● Written exercise: Set down the full listing exactly as given. Any pictures are to be left out.

-----

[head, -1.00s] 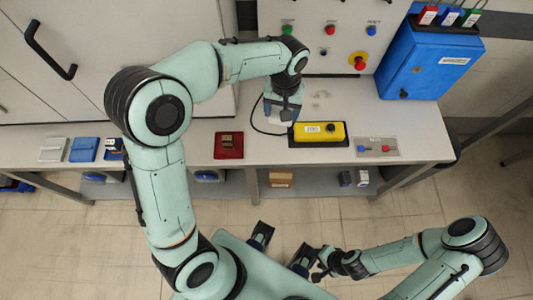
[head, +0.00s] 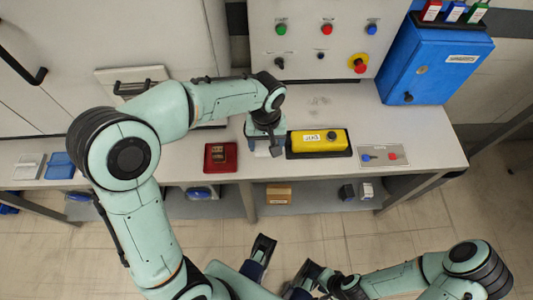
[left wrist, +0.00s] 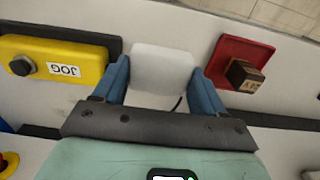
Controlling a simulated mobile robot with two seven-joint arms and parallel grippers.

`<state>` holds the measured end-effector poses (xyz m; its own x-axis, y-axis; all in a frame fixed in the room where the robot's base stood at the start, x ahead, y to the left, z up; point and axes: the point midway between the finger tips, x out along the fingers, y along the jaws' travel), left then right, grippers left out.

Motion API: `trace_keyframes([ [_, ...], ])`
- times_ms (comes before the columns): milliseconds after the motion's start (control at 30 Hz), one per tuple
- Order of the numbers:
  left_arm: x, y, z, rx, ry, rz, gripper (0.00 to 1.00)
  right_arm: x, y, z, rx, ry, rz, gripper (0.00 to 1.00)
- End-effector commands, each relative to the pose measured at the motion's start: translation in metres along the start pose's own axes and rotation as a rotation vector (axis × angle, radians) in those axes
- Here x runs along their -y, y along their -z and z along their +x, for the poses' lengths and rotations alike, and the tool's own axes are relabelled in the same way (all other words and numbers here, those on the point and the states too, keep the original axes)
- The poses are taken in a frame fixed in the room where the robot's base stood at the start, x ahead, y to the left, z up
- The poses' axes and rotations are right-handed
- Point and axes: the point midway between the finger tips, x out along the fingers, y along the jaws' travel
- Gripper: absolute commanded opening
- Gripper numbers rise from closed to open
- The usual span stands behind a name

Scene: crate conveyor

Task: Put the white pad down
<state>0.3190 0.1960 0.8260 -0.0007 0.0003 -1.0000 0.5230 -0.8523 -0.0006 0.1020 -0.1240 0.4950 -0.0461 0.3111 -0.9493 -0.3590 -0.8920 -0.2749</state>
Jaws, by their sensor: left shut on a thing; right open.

-----

● Reply to the exercise:
[head, -1.00s] 
[head, +0.00s] 
[left wrist, +0.00s] 
Controlling a simulated mobile robot with two seven-joint arms and parallel grippers.

`<state>` holds the measured end-effector poses (xyz m; its own x-axis, y-axis; all in a frame fixed in the room where the robot's base stood at the start, x ahead, y to the left, z up; point and axes: the point midway between the finger tips, x out along the fingers, y along the jaws' travel), left then right, grippers left out.

Motion API: `trace_keyframes([ [_, ...], ])`
- times_ms (comes before the columns): milliseconds after the motion's start (control at 30 Hz), one per tuple
- Order of the numbers:
  left_arm: x, y, z, rx, ry, rz, gripper (0.00 to 1.00)
  right_arm: x, y, z, rx, ry, rz, gripper (0.00 to 1.00)
- End-effector commands, each relative to the pose measured at the motion's start: translation in metres along the start pose's own axes and rotation as a rotation vector (axis × angle, radians) in those axes
- Here x runs along their -y, y along their -z and z along their +x, for the poses' lengths and rotations alike, and the tool's own axes are relabelled in the same way (all other words and numbers here, those on the point and the states too, keep the original axes)
- The poses are taken in a frame fixed in the room where the robot's base stood at the start, x ahead, y to the left, z up
- The poses' axes and rotations are right-handed
- Point and axes: the point midway between the finger tips, x out along the fingers, y along the jaws' travel
- Gripper: absolute commanded opening
- Gripper numbers rise from closed to open
- The usual span stands behind a name

Scene: crate conveyor

Task: Put the white pad down
<state>0.3190 0.1960 0.8260 -0.0007 0.0003 -1.0000 0.5230 -0.8523 -0.0006 0.1020 -0.1240 0.4950 -0.0461 0.3111 -0.9493 -0.3590 -0.8920 -0.2749</state>
Jaws, by their sensor: left shut on a thing; right open.

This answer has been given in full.